Bucket Lists Are For Losers

I was just dropping my wife and daughter off yesterday and as I drove away (not permanently) I couldn't help but feel overwhelmingly sad. As I pondered what would happen if I died, I realized that I would never see my beautiful daughter grow into a wonderful woman. I would never see my wife grow old and as much as I get irritated by pop radio, I wouldn't have another person irritating me with those songs.

I realize more and more that death intrinsically doesn't hold any level of fear to me. I'm not afraid of the pain or where my soul goes. I am however afraid of the wakes and ripples that it leaves behind. The scars and the tremors felt at your core resound for life and it's something you never escape.
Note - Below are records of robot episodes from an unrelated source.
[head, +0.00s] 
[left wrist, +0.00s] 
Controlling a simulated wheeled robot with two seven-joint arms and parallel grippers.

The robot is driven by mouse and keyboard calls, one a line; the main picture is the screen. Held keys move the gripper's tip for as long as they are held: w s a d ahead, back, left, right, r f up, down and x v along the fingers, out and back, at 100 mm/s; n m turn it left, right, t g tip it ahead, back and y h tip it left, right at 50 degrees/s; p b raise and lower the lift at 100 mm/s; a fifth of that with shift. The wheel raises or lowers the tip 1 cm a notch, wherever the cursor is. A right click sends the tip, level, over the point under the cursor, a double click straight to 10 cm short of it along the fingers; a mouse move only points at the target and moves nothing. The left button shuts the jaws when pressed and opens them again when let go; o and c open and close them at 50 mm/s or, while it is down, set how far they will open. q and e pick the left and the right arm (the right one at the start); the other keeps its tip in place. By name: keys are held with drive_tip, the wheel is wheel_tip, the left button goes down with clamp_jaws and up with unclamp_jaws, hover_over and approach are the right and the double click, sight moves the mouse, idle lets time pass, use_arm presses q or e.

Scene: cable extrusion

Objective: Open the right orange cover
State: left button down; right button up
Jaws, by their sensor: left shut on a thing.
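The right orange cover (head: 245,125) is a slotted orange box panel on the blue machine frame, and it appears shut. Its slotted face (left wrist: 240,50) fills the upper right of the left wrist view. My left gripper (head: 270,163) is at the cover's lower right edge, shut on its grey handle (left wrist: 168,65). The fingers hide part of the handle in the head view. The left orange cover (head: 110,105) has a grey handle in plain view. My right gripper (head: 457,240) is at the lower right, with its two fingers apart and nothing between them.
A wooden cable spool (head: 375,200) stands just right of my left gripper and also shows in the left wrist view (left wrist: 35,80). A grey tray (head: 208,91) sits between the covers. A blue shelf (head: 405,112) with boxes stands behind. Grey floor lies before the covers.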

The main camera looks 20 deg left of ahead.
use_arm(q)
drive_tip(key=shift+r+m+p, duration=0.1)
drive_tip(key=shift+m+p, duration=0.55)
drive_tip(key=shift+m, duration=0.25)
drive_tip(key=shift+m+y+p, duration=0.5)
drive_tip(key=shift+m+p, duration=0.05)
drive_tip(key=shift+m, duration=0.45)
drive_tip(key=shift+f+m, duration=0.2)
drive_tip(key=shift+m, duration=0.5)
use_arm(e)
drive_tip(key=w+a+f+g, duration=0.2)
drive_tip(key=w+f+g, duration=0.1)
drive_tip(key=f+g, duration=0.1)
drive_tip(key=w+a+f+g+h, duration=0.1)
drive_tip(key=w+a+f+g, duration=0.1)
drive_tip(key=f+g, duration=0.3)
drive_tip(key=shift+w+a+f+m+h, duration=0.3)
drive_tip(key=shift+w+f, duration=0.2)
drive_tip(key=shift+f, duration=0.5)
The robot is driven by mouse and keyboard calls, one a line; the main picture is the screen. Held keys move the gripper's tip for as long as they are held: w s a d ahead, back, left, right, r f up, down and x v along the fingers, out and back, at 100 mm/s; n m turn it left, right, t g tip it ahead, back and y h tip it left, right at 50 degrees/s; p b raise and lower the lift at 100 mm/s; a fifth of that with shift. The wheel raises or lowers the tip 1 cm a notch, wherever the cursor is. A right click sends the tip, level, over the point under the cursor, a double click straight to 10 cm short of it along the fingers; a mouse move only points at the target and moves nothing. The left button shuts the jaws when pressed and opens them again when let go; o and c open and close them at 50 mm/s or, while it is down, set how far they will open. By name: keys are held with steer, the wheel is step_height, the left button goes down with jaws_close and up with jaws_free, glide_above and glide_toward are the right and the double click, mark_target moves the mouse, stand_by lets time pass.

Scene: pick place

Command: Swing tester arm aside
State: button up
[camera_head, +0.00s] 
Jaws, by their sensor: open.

I had at one point had the notion in my mind that somehow taking the time to create long lasting memories would simply enhance the pain when someone passes. While initially there is some truth to that, and while it may be selfish, I am no longer thinking that way. I am not thinking I will live forever, but I want to squeeze every ounce of love into the moments that I have with my family.
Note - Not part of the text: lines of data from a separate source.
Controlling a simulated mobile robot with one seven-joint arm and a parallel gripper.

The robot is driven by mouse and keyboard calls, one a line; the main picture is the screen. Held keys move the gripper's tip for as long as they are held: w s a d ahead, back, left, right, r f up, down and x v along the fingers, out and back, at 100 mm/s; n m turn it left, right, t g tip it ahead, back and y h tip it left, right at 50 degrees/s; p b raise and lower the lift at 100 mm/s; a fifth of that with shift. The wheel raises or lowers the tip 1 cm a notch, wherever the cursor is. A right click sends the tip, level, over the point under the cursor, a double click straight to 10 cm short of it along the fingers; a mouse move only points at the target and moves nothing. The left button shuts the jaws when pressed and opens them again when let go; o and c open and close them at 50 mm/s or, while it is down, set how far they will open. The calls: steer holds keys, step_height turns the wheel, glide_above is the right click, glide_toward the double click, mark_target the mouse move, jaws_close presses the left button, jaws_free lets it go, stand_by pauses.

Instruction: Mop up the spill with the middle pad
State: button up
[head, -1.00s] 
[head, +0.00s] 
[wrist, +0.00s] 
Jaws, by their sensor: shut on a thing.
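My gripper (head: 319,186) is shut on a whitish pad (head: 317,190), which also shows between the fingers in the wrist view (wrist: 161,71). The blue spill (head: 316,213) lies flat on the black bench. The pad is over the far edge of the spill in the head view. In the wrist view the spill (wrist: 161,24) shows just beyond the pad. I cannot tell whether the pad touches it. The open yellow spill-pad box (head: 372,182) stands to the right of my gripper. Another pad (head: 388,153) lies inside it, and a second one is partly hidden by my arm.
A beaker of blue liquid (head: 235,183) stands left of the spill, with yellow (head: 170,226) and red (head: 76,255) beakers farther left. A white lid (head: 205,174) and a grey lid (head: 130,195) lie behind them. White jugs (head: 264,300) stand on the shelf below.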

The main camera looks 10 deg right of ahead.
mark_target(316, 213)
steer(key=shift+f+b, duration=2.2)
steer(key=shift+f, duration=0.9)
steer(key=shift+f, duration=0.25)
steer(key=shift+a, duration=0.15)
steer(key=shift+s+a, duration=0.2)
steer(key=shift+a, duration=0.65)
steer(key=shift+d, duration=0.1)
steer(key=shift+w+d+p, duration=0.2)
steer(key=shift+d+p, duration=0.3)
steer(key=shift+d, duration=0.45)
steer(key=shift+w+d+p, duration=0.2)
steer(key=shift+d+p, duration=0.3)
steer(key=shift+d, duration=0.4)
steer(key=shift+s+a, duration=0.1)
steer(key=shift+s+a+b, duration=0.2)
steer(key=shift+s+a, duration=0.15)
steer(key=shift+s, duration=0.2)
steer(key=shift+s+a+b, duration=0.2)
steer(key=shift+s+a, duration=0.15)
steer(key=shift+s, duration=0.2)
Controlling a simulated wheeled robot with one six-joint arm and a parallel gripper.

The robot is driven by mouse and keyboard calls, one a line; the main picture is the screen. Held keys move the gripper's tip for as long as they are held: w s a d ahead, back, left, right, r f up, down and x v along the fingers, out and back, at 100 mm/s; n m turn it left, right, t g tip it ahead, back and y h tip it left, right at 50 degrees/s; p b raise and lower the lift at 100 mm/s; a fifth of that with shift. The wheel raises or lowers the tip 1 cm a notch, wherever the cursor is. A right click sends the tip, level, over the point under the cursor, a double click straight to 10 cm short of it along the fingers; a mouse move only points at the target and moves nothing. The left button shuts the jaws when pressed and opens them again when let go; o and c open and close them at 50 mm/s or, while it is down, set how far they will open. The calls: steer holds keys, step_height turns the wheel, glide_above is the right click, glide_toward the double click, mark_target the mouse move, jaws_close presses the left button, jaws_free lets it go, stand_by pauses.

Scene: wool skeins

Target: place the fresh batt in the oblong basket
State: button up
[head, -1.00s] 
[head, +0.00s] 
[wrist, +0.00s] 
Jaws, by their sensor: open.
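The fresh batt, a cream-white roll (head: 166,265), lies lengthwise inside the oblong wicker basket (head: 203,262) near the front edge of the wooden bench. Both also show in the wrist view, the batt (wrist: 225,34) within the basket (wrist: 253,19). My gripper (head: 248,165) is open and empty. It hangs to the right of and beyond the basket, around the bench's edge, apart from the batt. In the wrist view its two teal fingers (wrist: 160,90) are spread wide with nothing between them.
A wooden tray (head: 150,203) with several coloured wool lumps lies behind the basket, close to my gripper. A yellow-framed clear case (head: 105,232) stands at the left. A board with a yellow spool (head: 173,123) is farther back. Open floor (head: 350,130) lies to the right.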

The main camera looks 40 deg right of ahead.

I've never been the kind of person who wants to go the traditional route with anything. I want to live as long as I possibly can and see my grandchildren grow up. I want to be able to view more of the world God made for us and spend time with my wife soaking up all of the beauty there is to be soaked up. I don't have a bucket list because I have a distinct thought that it stops me from living in the moment. I at one point put off other goals because I wanted to achieve one at a time and reach for the closest one. Living life that way means I miss a lot of life.

Jesus calls us to lay down our own lives because there is MORE LIFE in living for what other people want. There is more life in the will of Christ and through changing other people than simply sticking to "the plan" only to find out in the end that the car you bought will be sold when you die. Your dream home will be sold or auctioned too. That collection of whatever it is you collect will be slowly dissected and the most valuable assets will be sold and the rest will be junked. My new bucket list is simple:

BUCKET LIST:
1) Live every moment with the highest amount of love I can pour into it

I am not perfect and I don't expect I will be able to keep this up 100% of the time, but even if I fail at 80% I will be experiencing a lot more of life. In the end if I didn't realize all of my selfish ambitions I got to see something WAY more beautiful. I got to help other people realize their ambitions and watch them come to fruition.

Being old isn't beautiful, but the journey to being old is. Being wise isn't beautiful, but learning from your mistakes is. Having a kid is beautiful, but raising that kid and watching them grow is more beautiful.

That's all, but for the record, when I die here is a small list of things I WOULD like taken care of:
1. I want every last possible amount of my body that can save someone else to be used (wife's discretion)
2. At my funeral I want a bar that serves soda of several kinds but no alcohol - sorry no drunks at the funeral
3. When people walk into my funeral I want party music playing - I'm gonna be partying it up with Jesus
4. I do not want people wearing black to my funeral. Anything but black. Chinese Silk is extra credit.
5. Besides the aforementioned requests, I want the least expensive funeral possible
6. On my tombstone I don't want a quote from anyone. I want my hand print and the words "gimme five" (for added fun you can add the ironic words "too slow" underneath, however that might be too sad for the moment)
7. If you are at my funeral and there have been no embarrassing stories told about me I officially charge you with that responsibility simply for reading this list. If there has been a few - one more doesn't hurt.
8. I don't want speeches about how "I was a good man" or any of that generic stuff. I'm cynical and stubborn. I want people joking and having a pseudo-fun time even though it's sad.
9. When you walk into and out of my funeral I want the ushers to be giving high fives to everyone.
10. If someone gets up to leave the funeral, I want the service to stop and everyone stare at them until they leave, then continue. If they are crying however, this should not happen - that's cruel.